Vorbei schienen die Zeiten, als Schottland 1967 in Wembley zum Weltmeisterschaftssiegerbesieger avancierte oder schottische Fans zehn Jahre später eben dort nach einem Sieg das Feld erst stürmten, dann herausrissen und schlussendlich mit nach hause nahmen. Doch ab diesem Jahr (also 2011) planen Irland, Nordirland, Schottland und Wales einen ähnlichen, alle zwei Jahre stattfindenden "Nations Cup". Nur England hat an einem Turnier kein Interesse, schon gar nicht auf regelmäßiger Basis. Was kann man als großer Favorit in einem solch wertarmen Turnier schon gewinnen, das die folgenschweren Verletzungen potentieller Blamagen und unbedachter Tacklings aufwiegen könnte?

Einmalige Sache

Die vier Teams sind heute sportlich nach wie vor alles andere als gleichwertig und die Terminpläne der Spieler eher noch voller. Das damalige Hooligan-Problem scheint heute gelöst, doch ob das Interesse des von Krise und hohen Eintrittspreisen geschröpften Bezahl-Publikums noch einen weiteren, Bewerb erfassen könnte (noch dazu einen mit Freundschaftsspiel-Charakter), darf man angesichts der medialen Jammerei über „niedrige" Drittrunden-Besuchszahlen im FA-Cup zumindest anzweifeln.

Doch 2013 - so die Gerüchteküche - könnte das historische Turnier zumindest einmal wiederbelebt werden.
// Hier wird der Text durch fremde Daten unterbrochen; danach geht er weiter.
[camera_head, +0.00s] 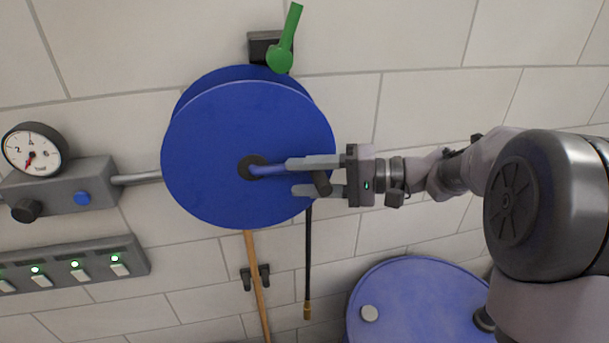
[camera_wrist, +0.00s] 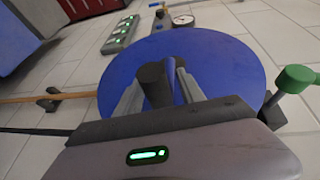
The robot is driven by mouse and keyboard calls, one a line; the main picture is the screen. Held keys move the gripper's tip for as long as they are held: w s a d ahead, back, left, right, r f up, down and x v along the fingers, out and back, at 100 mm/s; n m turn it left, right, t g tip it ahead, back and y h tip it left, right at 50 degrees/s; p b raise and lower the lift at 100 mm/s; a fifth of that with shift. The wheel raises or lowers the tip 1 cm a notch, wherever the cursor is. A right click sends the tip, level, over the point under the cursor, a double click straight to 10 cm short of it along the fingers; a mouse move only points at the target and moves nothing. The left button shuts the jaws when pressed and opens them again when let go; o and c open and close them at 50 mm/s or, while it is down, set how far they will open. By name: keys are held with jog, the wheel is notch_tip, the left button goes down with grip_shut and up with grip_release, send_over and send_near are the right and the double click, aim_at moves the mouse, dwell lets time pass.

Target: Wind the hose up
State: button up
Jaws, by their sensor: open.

In dem Jahr feiert die englische Football Association ihren 150. und die schottische ihren 140. Geburtstag. England überlegt daher zumindest alle „Home Nations" zu einem Freundschaftsspiel nach Wembley zu laden. Vage Gespräche, dies zu einem Turnier zu erweitern, fanden zwischen den Verbänden statt. Ein Autohersteller, der gerade Sponsordeals mit allen vier Verbänden schließt, nährt zusätzlich die Hoffnung von Nostalgikern, die verdrängt haben, dass der Bewerb einst aus guten Gründen abgeschafft wurde. (tsc, derStandard.at, 13.1.2010)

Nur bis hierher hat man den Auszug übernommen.